Seconded. I have the Avon-MTI edition and it was the first Willeford I ever read, mainly because I liked the cover, the title and the fact that it was 25 cents at a garage sale in the mid to late 70’s, and as a result he became my first obsessively collected author. I came across it in high school, and it was many years later before I was able to finally see the film version which actually features Willeford in a pretty meaty role! Great book and great author which all Westlake/Stark fans should seek out. The Hoke Moseley series is a fun read and with a little bit of searching on the web, you can usually find the unpublished ‘final’ book in the series, Grimhaven. Even his memoirs are excellent (Something About A Soldier, and I Was Looking For A Street), and his Son Of Sam book, Off The Wall, is one of the more unusual true crime books you’ll ever read. Willeford is in the pantheon, to be sure!

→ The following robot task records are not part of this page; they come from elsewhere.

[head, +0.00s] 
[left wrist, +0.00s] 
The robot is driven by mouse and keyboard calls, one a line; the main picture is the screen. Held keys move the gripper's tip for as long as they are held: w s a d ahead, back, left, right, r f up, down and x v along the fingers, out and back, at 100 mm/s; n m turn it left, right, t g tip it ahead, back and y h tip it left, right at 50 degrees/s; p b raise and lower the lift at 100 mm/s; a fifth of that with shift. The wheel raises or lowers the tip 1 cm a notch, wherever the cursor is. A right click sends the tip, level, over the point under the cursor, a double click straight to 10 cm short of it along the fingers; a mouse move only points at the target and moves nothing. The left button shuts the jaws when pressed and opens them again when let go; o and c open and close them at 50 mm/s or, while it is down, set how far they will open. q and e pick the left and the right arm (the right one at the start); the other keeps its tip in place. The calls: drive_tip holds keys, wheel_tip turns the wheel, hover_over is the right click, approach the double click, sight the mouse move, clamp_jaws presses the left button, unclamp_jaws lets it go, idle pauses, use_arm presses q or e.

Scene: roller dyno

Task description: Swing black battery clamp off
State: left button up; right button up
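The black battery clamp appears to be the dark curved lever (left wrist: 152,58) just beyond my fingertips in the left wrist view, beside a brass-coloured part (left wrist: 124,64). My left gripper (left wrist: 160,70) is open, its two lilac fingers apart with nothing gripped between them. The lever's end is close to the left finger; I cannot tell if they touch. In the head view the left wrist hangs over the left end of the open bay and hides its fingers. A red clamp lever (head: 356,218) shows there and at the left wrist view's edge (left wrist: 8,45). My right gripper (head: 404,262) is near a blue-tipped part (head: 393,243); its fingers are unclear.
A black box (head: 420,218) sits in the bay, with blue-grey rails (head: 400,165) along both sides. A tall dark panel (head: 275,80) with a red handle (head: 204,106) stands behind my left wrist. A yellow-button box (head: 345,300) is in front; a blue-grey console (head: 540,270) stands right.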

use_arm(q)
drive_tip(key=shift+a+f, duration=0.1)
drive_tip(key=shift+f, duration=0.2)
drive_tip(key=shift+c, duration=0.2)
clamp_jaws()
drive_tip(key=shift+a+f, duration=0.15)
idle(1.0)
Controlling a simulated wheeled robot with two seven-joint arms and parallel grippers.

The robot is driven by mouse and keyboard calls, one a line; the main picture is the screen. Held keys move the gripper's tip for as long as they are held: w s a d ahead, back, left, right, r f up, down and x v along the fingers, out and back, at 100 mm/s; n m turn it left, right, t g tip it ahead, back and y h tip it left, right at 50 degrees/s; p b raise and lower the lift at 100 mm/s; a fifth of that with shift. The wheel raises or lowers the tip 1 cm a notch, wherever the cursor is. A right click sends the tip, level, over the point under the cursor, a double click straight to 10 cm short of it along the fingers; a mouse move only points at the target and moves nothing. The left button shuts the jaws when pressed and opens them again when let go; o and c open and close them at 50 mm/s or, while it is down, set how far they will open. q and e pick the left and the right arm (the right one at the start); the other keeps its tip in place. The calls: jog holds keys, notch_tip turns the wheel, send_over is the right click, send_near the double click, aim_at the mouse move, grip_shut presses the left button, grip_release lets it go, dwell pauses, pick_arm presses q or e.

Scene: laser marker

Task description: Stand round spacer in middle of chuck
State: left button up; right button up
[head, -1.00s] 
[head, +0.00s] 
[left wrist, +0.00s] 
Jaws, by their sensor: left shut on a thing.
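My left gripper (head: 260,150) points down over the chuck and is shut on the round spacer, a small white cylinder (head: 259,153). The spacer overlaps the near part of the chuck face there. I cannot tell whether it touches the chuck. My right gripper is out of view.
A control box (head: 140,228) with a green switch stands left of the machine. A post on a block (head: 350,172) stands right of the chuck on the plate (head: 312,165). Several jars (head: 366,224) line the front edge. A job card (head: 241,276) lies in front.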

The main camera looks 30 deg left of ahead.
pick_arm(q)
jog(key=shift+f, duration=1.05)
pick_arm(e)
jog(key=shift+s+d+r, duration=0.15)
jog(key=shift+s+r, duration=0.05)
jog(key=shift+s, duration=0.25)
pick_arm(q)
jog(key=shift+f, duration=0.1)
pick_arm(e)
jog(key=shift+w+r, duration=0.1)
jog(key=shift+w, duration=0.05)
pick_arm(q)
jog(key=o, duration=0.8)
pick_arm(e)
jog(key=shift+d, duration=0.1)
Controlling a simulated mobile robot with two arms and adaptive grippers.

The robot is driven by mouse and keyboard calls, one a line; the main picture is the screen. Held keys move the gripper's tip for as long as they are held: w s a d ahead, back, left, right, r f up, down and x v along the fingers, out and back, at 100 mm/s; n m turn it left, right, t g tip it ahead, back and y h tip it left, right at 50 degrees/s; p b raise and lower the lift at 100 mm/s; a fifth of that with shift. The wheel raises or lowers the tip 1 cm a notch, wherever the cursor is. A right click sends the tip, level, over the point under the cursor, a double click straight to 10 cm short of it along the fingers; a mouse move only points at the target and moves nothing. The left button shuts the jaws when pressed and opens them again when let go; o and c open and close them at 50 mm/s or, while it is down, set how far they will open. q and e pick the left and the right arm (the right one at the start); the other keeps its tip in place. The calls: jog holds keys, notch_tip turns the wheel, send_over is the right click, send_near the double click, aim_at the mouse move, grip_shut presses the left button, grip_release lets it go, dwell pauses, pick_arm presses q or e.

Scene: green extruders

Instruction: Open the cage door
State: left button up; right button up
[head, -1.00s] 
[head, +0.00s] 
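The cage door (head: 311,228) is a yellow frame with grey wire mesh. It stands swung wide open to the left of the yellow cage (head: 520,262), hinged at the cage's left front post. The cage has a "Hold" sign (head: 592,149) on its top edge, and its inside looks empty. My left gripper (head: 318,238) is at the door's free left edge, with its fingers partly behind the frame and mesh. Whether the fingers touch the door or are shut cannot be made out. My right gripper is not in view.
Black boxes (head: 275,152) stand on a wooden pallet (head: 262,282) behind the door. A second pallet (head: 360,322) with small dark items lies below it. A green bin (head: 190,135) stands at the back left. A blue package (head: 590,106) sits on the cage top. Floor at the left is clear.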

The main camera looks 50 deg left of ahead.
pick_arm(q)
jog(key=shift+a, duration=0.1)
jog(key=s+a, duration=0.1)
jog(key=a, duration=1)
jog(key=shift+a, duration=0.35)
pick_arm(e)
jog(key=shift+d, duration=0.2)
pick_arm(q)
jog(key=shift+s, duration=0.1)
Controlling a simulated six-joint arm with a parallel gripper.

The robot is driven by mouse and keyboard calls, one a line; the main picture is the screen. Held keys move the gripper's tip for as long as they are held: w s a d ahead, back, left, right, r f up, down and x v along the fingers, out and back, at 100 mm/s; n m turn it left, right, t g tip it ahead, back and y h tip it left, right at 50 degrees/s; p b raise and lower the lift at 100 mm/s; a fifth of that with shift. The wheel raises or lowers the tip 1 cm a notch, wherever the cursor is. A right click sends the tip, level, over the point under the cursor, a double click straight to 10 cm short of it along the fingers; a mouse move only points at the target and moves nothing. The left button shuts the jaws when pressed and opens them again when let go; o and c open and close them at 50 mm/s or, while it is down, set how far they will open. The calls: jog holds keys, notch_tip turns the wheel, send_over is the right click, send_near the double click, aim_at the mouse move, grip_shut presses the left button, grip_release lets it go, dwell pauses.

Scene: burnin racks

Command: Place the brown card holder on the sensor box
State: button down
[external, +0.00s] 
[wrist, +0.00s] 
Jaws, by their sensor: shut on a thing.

I agree about Charles Willeford greatness. Links with Donald Westlake are multiple. In France Willeford’s Moseley series was initially published with a blurb by Donald Westlake
See also http://dothemath.typepad.com/dtm/a-storyteller-that-got-the-details-right.html
I quote (the paragraph is down the page):
” After he (Donald Westlake) sent me a copy of Charles Willeford’s own typed manuscript of the unpublished Grimhaven, I sent him a thank you note and called it “exceptional.” He wrote back, “It is not just an exception in his oeuvre, but in the world. Those who will be knocked out by it should see it.”
Hey M,
Thanks for that link…interesting to note the Coffin Ed/Digger Jones series by the late great Chester Himes on Westlake’s list of top mysteries. I had forgotten about those having read them a couple of decades ago, but I’d say that Westlake/Stark fans would appreciate them for the humor, weirdness and violence portrayed within as being somewhat akin to the general tone of our beloved DEW, and they mostly take place in Harlem, making a New York connection as well! You can’t go wrong checking out Willeford and Himes!!
Jeff,
very good remark.
it is a small world, the good writers somehow connect.
Chester Himes begun its Coffin/Digger serie in France where , broke, he was living. He took the idea from a french publisher who was trying to help him financially. The same publisher published Donald Westlake/Richard Stark. In its 1000+ crime novel publications, he very rarely wrote himself foreword : he did it nonetheless in the 60s for both Himes and Westlake signaling them as great.